「コンビニ人間」が資本の論理の最終形態である訳 感情までも「商品化」する「包摂」という概念
「世界の部品」として生まれ直す
2016年に発表され芥川賞受賞作となった、村田沙耶香『コンビニ人間』(文春文庫)は、不気味な印象を与える作品として知られています。
標題の「コンビニ人間」とは、主人公の恵子のことであり、彼女は大学生時代から同じコンビニエンスストアで18年間ただひたすら働き続けている30代の女性アルバイト労働者、という設定です。
彼女の性格には何らかの精神的障害の存在も感じさせるものがありますが、ともかくも世の中の「普通」に馴染むことができません。

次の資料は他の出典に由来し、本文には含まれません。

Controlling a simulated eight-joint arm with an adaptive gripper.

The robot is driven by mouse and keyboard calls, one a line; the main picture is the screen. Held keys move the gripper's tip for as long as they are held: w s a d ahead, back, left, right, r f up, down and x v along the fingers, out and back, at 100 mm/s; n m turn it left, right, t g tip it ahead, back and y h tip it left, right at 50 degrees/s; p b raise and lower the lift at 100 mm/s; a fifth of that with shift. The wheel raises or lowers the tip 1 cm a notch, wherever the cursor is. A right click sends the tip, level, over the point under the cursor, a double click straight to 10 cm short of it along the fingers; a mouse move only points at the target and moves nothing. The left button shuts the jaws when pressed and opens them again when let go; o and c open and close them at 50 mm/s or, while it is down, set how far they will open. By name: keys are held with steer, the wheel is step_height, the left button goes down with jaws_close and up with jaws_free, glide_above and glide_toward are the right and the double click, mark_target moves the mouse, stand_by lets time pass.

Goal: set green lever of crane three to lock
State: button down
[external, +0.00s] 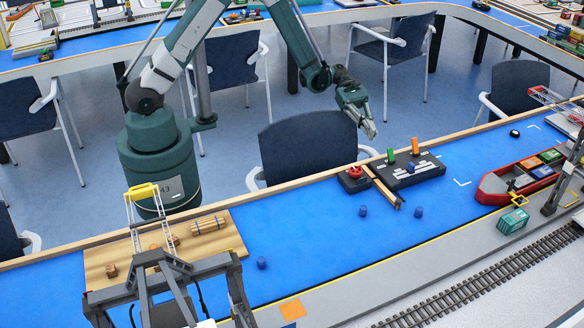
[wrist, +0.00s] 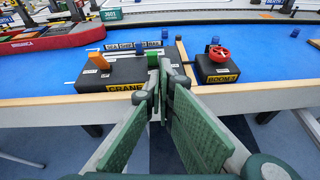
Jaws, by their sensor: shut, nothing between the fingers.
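The green lever (external: 390,156) stands upright on a black control box (external: 424,177) beside an upright orange lever (external: 414,146). In the wrist view the green lever (wrist: 152,60) shows just beyond my fingertips, partly hidden by them, and the orange lever (wrist: 98,61) is to its left. The box's front label (wrist: 124,87) reads "CRANE"; a finger covers the end of it, so I cannot read the number. My gripper (external: 371,133) is shut and empty, above and behind the box's edge of the table. Its fingertips (wrist: 163,70) appear close to the green lever; contact cannot be told.
A smaller black box (wrist: 217,72) labelled "BOOM 3" with a red wheel (wrist: 219,54) stands right of the crane box. A wooden strip (external: 383,187) lies between them. A chair (external: 310,146) is below my arm.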

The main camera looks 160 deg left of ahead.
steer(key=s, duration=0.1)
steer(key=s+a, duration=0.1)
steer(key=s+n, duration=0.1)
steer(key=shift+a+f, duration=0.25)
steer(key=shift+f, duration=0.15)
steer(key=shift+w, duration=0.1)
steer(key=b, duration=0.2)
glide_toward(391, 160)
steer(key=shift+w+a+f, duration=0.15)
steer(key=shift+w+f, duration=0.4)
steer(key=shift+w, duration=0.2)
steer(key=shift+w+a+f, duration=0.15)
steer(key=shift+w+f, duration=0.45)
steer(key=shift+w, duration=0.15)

「普通に」友人をつくったり、恋人をつくったり、就職をしたり、といったことに対してまったく意欲を持てないのです。
そんな主人公が、新規開店することになったコンビニで働き始めるとき、まさに自分にとって最適な場所を発見するのです。
「そのとき、私は、初めて、世界の部品になることができたのだった。私は、今、自分が生まれたと思った。世界の正常な部品としての私が、この日、確かに誕生したのだった」(村田沙耶香『コンビニ人間』文春文庫、25頁)
それ以来、主人公はきわめて勤勉なコンビニ店員として働き続けます。欠勤やサボり癖がないのはもちろんのこと、マニュアルを完璧にこなすことのできる有能なベテラン・アルバイト店員になります。「世界の部品」という言葉が印象的です。コンビニは完璧なマニュアルを定めており、それに完全に一体化すれば「正常な部品」になれる。それまでどうあっても世の「普通」「正常」に対する違和感しか持つことのできなかった恵子は、「部品」になるきることによって新たに生まれ直したような感覚さえも味わいます。